(Items from a dataset)
⟨
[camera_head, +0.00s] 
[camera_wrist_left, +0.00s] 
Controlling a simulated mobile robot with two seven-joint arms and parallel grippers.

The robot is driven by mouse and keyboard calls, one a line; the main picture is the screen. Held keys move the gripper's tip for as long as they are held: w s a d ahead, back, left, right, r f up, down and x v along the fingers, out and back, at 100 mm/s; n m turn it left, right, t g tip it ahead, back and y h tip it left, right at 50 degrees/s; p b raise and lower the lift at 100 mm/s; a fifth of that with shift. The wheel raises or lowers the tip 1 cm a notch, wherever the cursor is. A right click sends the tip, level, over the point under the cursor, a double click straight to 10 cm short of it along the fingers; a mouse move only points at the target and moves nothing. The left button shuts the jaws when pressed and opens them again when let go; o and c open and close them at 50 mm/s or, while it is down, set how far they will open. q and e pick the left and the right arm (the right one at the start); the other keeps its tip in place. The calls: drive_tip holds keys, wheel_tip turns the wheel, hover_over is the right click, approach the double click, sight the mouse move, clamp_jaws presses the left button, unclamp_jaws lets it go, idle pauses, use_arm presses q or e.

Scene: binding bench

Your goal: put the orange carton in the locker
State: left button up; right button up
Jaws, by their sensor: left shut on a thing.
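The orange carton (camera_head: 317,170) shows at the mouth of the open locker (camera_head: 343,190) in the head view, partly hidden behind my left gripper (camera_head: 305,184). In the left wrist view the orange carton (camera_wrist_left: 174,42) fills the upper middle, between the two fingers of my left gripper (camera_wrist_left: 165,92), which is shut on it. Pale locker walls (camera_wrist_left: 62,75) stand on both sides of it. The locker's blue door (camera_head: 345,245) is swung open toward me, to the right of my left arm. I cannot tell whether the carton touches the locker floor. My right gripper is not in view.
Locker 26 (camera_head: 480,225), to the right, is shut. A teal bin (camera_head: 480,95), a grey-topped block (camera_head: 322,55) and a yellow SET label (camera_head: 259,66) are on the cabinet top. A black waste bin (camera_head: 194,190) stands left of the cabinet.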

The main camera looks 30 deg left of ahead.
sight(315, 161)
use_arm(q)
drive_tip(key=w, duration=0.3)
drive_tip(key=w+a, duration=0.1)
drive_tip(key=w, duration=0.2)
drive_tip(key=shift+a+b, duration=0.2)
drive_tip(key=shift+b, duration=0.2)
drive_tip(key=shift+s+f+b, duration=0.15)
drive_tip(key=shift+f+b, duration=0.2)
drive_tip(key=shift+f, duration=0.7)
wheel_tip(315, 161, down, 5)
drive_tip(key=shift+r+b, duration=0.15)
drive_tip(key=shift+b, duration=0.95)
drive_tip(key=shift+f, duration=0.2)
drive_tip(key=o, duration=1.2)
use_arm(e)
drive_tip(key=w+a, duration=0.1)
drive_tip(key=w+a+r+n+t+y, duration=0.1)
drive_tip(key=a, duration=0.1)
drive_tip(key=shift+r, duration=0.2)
⟩
⟨
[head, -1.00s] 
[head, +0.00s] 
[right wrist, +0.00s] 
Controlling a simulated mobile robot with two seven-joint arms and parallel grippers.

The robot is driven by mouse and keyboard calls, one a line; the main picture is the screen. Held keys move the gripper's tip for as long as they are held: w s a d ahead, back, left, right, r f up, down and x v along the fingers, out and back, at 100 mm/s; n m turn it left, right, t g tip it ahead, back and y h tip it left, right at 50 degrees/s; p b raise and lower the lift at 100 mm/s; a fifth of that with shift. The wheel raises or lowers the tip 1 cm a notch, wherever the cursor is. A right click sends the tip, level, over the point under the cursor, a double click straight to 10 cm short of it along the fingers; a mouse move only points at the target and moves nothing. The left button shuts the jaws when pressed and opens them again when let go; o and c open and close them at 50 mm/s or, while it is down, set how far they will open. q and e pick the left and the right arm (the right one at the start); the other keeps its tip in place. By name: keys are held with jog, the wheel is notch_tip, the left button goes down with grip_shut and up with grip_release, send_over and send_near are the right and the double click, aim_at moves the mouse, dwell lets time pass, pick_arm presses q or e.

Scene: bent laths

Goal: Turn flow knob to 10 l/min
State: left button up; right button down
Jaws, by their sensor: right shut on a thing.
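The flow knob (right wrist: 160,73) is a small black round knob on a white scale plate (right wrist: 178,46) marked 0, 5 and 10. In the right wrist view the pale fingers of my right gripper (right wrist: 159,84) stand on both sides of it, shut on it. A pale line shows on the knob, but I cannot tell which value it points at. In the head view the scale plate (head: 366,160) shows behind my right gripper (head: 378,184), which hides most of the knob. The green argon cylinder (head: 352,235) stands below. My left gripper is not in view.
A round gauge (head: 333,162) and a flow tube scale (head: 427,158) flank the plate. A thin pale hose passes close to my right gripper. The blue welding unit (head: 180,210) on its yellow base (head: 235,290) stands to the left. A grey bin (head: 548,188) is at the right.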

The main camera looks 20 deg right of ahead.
⟩
### WORK TO BE COMPLETED
The lines above from the one containing "[camera_head, +0.00s]" through the one containing "State: left button up; right button up" are to be set down exactly, and no others.

### ANSWER TO THIS PROBLEM
[camera_head, +0.00s] 
[camera_wrist_left, +0.00s] 
Controlling a simulated mobile robot with two seven-joint arms and parallel grippers.

The robot is driven by mouse and keyboard calls, one a line; the main picture is the screen. Held keys move the gripper's tip for as long as they are held: w s a d ahead, back, left, right, r f up, down and x v along the fingers, out and back, at 100 mm/s; n m turn it left, right, t g tip it ahead, back and y h tip it left, right at 50 degrees/s; p b raise and lower the lift at 100 mm/s; a fifth of that with shift. The wheel raises or lowers the tip 1 cm a notch, wherever the cursor is. A right click sends the tip, level, over the point under the cursor, a double click straight to 10 cm short of it along the fingers; a mouse move only points at the target and moves nothing. The left button shuts the jaws when pressed and opens them again when let go; o and c open and close them at 50 mm/s or, while it is down, set how far they will open. q and e pick the left and the right arm (the right one at the start); the other keeps its tip in place. The calls: drive_tip holds keys, wheel_tip turns the wheel, hover_over is the right click, approach the double click, sight the mouse move, clamp_jaws presses the left button, unclamp_jaws lets it go, idle pauses, use_arm presses q or e.

Scene: binding bench

Your goal: put the orange carton in the locker
State: left button up; right button up

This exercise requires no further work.